Theorem that I have to prove: Let $M$ be a smooth manifold, $f\colon M\to\mathbb{R}^n$ be a continuous map and let $S\subseteq M$ be a closed subset of $M$ such that the restriction $f_{|S}\colon S\to\mathbb R^n$ is smooth (this means that for all $p\in S$ there exists a neighbourhood $U_p$ of $p$ and a smooth map $g_p\colon U_p\to\mathbb{R}^n$ such that $g_{p|U_p\cap S}=f_{|U_p\cap S}$). Let $\epsilon\colon M\to (0,+\infty)$ be a continuous map.

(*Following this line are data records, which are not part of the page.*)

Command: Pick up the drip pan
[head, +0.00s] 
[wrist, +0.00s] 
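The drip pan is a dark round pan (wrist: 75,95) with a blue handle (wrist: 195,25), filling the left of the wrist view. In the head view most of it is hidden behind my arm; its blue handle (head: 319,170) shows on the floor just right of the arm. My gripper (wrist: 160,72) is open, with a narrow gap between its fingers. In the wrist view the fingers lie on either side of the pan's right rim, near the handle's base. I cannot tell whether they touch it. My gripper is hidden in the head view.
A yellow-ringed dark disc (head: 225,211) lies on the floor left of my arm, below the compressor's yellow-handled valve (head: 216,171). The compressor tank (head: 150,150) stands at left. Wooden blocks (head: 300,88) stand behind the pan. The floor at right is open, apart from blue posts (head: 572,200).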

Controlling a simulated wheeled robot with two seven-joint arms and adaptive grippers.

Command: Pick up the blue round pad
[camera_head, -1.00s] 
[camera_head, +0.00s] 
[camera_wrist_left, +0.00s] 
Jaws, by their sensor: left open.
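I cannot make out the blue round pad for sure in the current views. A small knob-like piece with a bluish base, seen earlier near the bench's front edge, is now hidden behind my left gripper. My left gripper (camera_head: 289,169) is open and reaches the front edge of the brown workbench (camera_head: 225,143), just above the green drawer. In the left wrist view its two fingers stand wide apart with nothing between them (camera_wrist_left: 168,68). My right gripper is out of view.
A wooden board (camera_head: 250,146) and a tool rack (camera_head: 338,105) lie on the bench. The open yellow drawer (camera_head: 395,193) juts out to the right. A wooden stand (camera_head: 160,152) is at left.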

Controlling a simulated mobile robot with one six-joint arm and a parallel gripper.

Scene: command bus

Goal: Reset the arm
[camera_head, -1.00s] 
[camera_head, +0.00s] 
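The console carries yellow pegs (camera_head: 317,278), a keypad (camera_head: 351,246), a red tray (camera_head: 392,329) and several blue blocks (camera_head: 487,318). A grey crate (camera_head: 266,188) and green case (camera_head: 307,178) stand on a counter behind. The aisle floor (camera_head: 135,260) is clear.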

Then, there exists a smooth map $g\colon M\to\mathbb{R}^n$ such that
- $g(x)=f(x)\quad\forall x\in S$
- $\lVert {g(x)-f(x)} \rVert<\epsilon(x)\quad\forall x\in S$
In order to prove it I have to prove the fact that:
Fact 1: $\forall p\in M\quad\exists U_p$ neoighbourhood of $p$ , $g_p\colon U_p\to\mathbb R^n$ such that $g_p(x)=f(x)\qquad\forall x\in U_p\cap S\\ ||{g_p(x)-f(x)}||<\epsilon(x)\qquad\forall x\in U_p$.

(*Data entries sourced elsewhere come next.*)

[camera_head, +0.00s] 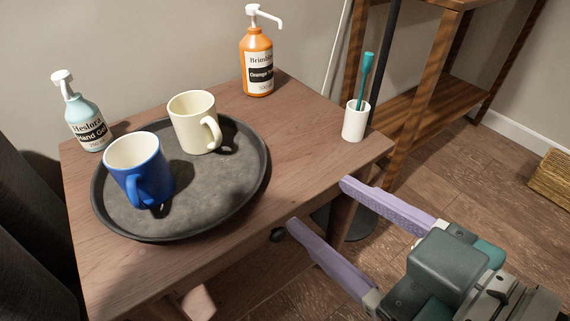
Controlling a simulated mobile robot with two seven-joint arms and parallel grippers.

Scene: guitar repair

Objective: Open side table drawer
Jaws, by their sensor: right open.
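The wooden side table (300,118) fills the middle of the view, seen from above. Its front face, below the near edge of the top, is steeply foreshortened, so I cannot tell how far the drawer is in or out. A small dark knob (278,235) sticks out from that face. My right gripper (318,206) comes in from the lower right with its two purple fingers wide apart and nothing between them. Its lower fingertip appears close to the knob; I cannot tell whether they touch. My left gripper is not in view.
On the table are a round dark tray (225,205) with a blue mug (135,165) and a cream mug (192,122), a hand gel bottle (85,118), an orange pump bottle (257,65) and a white cup (355,122) holding a teal tool. A wooden shelf (430,90) stands behind right.

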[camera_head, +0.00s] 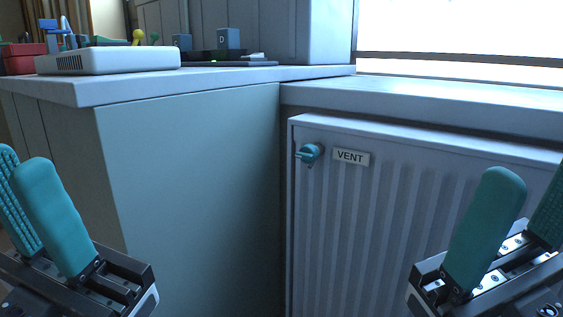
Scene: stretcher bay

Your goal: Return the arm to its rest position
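My left gripper (38,205) is at the lower left, with two teal fingers pointing up and a gap between them. My right gripper (515,220) is at the lower right, its two teal fingers also apart; its outer finger is cut off by the picture's edge. Nothing shows between the fingers of either gripper. Both are in front of the cabinets and appear to touch nothing. The rest of both arms is out of view.
A ribbed panel (400,225) with a teal knob (309,153) and a VENT label (351,157) faces me. A counter (110,90) at left bears a white box (108,60), a red box (22,58) and small items. A ledge (440,97) runs right.

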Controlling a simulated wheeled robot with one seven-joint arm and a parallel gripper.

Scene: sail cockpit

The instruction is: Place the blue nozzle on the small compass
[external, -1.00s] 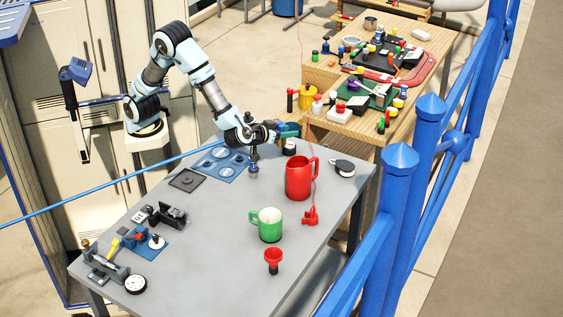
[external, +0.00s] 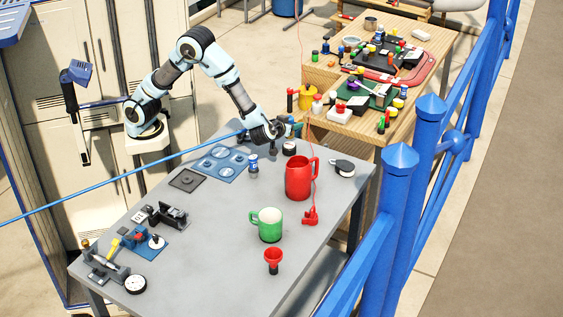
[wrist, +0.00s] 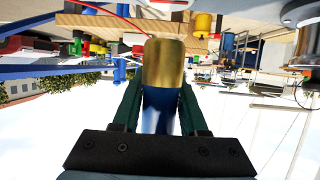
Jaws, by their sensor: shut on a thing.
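My gripper (wrist: 155,95) is shut on the blue nozzle (wrist: 158,122), whose brass end (wrist: 164,62) points away from the wrist. In the external view my gripper (external: 294,128) is above the table's far edge, its fingers pointing right, and the nozzle is too small to make out clearly. A small round black piece with a pale top (external: 289,149) stands on the table just below the gripper, apart from it. It may be the small compass. A round white dial with a black rim (external: 136,285) lies at the near left corner; I cannot tell which is the compass.
A small blue can (external: 253,164) stands near the blue panel (external: 221,163). A cluttered wooden bench (external: 345,133) is behind. The table's middle is clear.

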My task is to use the following fact $0$ that is a consequence of theorem of partition of unity.
Fact 0: if $f\colon S\to\mathbb{R}^n$ is a smooth map, where $S\subseteq M$ is closed, then there exists a smooth map $F\colon M\to\mathbb{R}^n$ such that $F_{|S}=f$. Can anyone help me by proving FACT 1, please?
Given $F_S$ and $p$ by fact 0, it suffices to find some neighbourhood $U_p$ of $p$ where $|F_S(x)-f(x)|<\epsilon(x)$ for all $x \in U_p$, then you can just take $g_p:=F_S|_{U_p}$. There is a property of the function $h(x):=F_S(x) - f(x)$ which means you can always choose such a neighbourhood - what do you know about the function $f$, that is true on all of $M$?
The continuity of $\epsilon$ means that $\epsilon$ does not approach 0 on a sequence of points approaching $p$. Think about why this wouldn't work at $p=(0,0)$ if $M=\mathbb{R}^2$, and $\epsilon(x):=\frac{1}{n}$ at $(\frac{1}{n},0)$, $n \in \mathbb{Z}_+$ and $\epsilon(x):=1$ otherwise.